What is asked:
Print the lines beginning with the one that contains "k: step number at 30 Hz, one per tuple" and ending with the one that contains "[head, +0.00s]", exactly, both included, and no other lines.

Robot episode records
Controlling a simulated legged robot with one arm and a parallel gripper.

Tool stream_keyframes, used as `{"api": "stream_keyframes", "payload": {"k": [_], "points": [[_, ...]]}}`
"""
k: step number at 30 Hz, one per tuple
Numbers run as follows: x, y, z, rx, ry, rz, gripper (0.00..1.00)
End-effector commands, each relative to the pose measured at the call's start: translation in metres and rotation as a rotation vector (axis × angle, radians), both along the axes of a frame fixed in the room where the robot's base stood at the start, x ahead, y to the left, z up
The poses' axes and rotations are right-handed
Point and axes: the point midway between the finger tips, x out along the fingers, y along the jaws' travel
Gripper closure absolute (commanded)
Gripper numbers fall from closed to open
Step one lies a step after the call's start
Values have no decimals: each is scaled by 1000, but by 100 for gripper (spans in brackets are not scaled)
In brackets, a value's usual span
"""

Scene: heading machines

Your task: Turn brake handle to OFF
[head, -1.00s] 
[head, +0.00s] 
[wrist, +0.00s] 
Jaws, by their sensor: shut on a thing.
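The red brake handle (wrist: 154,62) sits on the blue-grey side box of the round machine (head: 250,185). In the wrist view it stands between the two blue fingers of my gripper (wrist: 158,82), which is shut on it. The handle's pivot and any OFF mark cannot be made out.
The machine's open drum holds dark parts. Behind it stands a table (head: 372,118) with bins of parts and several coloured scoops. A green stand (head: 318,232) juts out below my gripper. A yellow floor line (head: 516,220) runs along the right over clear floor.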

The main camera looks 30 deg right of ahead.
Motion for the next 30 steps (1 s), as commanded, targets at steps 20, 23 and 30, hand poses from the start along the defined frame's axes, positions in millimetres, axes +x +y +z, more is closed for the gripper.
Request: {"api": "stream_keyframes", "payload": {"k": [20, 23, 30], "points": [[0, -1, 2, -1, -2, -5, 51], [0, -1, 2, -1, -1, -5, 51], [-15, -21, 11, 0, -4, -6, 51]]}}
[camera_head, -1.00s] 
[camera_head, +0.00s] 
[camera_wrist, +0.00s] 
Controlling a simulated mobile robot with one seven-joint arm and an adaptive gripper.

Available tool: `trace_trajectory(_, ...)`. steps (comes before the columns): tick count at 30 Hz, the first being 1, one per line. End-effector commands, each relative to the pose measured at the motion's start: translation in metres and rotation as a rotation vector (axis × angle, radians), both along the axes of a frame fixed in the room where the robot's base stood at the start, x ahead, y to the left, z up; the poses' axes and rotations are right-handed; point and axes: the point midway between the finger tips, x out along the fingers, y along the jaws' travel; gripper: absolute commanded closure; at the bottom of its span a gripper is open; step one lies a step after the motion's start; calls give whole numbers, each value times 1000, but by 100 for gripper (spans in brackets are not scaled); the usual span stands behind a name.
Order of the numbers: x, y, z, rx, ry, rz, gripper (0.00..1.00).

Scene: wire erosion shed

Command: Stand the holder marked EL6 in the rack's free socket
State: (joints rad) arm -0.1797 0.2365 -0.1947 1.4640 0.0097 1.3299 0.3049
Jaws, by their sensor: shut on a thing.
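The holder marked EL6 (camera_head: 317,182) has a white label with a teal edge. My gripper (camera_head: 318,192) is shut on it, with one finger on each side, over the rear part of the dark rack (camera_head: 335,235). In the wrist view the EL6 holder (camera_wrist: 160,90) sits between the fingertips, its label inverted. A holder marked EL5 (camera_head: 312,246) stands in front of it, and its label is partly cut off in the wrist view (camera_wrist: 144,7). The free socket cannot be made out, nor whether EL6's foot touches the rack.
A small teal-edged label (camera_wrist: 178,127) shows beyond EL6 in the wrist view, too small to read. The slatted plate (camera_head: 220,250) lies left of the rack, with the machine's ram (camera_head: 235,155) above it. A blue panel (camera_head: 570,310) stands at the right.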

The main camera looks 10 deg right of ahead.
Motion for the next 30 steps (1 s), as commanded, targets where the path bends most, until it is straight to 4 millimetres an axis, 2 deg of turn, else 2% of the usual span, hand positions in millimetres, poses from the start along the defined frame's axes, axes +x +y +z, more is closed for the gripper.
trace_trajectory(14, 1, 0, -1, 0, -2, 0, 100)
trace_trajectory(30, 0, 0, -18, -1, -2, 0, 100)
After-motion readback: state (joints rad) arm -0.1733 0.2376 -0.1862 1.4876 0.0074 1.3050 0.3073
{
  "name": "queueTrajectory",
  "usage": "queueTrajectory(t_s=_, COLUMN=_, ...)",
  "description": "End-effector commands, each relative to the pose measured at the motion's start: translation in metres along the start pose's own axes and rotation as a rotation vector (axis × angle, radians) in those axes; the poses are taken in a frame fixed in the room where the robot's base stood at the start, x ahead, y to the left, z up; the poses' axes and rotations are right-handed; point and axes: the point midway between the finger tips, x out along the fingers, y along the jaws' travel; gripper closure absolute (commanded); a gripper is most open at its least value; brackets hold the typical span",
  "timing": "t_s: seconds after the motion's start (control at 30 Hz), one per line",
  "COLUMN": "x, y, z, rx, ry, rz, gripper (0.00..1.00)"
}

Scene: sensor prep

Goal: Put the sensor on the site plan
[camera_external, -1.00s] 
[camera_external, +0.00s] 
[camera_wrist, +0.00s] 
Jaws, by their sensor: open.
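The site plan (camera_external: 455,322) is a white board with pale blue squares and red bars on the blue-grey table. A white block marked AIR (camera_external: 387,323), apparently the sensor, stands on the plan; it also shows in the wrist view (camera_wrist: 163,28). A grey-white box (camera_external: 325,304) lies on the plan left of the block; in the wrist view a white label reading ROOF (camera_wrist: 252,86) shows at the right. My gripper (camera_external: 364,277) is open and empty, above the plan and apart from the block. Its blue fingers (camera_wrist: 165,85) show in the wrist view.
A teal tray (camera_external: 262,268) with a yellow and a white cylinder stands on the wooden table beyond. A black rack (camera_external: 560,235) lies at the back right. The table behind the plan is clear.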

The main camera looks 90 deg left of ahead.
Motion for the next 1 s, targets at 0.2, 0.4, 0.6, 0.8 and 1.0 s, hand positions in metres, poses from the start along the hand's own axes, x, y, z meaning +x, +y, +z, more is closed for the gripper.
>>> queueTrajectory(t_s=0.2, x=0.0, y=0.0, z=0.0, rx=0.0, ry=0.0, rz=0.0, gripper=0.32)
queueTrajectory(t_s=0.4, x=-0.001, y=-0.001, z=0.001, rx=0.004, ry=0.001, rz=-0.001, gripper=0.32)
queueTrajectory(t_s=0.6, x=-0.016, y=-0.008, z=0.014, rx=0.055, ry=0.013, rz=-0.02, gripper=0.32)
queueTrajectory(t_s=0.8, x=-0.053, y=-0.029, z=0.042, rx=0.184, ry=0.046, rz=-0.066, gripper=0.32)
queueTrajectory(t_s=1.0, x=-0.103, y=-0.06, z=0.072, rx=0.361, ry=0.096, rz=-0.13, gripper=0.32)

Written reply:
k: step number at 30 Hz, one per tuple
Numbers run as follows: x, y, z, rx, ry, rz, gripper (0.00..1.00)
End-effector commands, each relative to the pose measured at the call's start: translation in metres and rotation as a rotation vector (axis × angle, radians), both along the axes of a frame fixed in the room where the robot's base stood at the start, x ahead, y to the left, z up
The poses' axes and rotations are right-handed
Point and axes: the point midway between the finger tips, x out along the fingers, y along the jaws' travel
Gripper closure absolute (commanded)
Gripper numbers fall from closed to open
Step one lies a step after the call's start
Values have no decimals: each is scaled by 1000, but by 100 for gripper (spans in brackets are not scaled)
In brackets, a value's usual span
"""

Scene: heading machines

Your task: Turn brake handle to OFF
[head, -1.00s] 
[head, +0.00s] 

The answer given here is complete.